When Substations Catch Fire
PG&E Corp. (PCG) had a rough Saturday after a fire broke out at its substation located at 8th and Mission in San Francisco, leaving more than 130,000 customers without electricity. This is the kind of infrastructure failure that ripples through an entire city faster than you can say "where's my flashlight?"
The outage didn't start at full catastrophe level. Initially, PG&E's Outage Center reported about 24,842 customers affected. Then the number jumped to 39,520 homes across Richmond, Sunset, Presidio, Golden Gate Park, and parts of downtown. By 4:30 p.m., the situation had ballooned to 130,000 customers sitting in the dark. That's the kind of escalation that makes utility executives very nervous.

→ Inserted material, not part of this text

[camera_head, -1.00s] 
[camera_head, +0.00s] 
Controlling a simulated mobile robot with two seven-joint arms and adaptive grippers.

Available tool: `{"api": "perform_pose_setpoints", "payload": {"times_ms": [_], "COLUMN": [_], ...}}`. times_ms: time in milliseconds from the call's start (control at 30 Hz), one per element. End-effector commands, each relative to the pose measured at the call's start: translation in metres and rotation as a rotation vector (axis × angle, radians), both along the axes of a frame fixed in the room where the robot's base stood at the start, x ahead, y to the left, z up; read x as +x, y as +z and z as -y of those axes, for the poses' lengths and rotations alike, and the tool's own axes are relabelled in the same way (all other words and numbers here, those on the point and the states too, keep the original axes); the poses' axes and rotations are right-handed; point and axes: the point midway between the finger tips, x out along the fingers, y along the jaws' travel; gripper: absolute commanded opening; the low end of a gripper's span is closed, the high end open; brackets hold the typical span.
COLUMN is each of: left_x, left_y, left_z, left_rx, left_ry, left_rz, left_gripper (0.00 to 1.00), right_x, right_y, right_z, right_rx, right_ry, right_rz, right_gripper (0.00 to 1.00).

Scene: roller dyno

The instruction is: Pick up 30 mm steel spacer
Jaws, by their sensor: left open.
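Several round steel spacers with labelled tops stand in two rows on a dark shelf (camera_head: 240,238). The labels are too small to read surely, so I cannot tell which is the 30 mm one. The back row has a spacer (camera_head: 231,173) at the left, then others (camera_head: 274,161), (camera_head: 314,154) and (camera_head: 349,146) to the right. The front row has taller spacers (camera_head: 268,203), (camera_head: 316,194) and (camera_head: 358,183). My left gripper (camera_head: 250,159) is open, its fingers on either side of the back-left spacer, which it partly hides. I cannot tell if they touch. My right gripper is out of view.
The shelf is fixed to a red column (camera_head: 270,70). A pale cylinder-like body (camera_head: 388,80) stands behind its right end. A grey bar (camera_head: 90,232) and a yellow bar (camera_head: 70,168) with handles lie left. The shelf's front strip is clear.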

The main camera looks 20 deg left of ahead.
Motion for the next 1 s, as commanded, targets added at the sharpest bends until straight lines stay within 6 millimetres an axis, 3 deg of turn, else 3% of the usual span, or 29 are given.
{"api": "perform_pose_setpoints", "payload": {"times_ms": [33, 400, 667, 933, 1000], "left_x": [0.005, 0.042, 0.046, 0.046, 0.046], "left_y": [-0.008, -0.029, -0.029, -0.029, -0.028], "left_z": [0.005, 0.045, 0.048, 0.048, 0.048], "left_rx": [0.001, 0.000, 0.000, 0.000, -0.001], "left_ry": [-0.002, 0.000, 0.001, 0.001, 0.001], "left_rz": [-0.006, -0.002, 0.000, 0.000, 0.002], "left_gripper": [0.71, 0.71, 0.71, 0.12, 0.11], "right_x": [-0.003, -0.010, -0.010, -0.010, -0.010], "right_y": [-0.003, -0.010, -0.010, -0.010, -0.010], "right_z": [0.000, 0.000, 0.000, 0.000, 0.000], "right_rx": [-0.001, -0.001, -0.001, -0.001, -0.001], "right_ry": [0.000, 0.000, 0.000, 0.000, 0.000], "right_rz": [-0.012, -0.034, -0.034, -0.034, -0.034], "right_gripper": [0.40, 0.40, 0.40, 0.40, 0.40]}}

The California-based energy holding company posted on X that it was coordinating with first responders and city officials to tackle the problem. Because when your substation catches fire in the middle of a major metropolitan area, you need all hands on deck.
City Grinds to a Partial Halt
The cascading effects were predictably messy. BART shut down both Civic Center and Van Ness stations. Muni trains stopped running underground, forcing thousands of commuters to find alternative routes. Traffic signals went dark at major intersections, turning San Francisco's already chaotic streets into an even more interesting driving experience.
Even the robots had to sit this one out. Waymo, the autonomous vehicle subsidiary of Alphabet Inc. (GOOG) (GOOGL), told NBC Bay Area on Saturday evening that it was temporarily suspending service in the city because of the power outage. Turns out self-driving cars still need functioning infrastructure.
In other PG&E news this week, the company announced organizational changes on Wednesday, naming Sumeet Singh as the new CEO of Pacific Gas and Electric Company effective January 1, 2026. He'll have plenty of substation fires to worry about, apparently.
Stock Performance
For investors keeping an eye on PG&E (PCG), the stock currently shows a Relative Strength Index of 52.63, suggesting neither overbought nor oversold conditions. The company carries a market capitalization of $34.57 billion, with shares trading between a 52-week high of $20.44 and a low of $12.97. According to market analytics, PCG scores 80.98 on value metrics, indicating the stock may be reasonably priced relative to its fundamentals.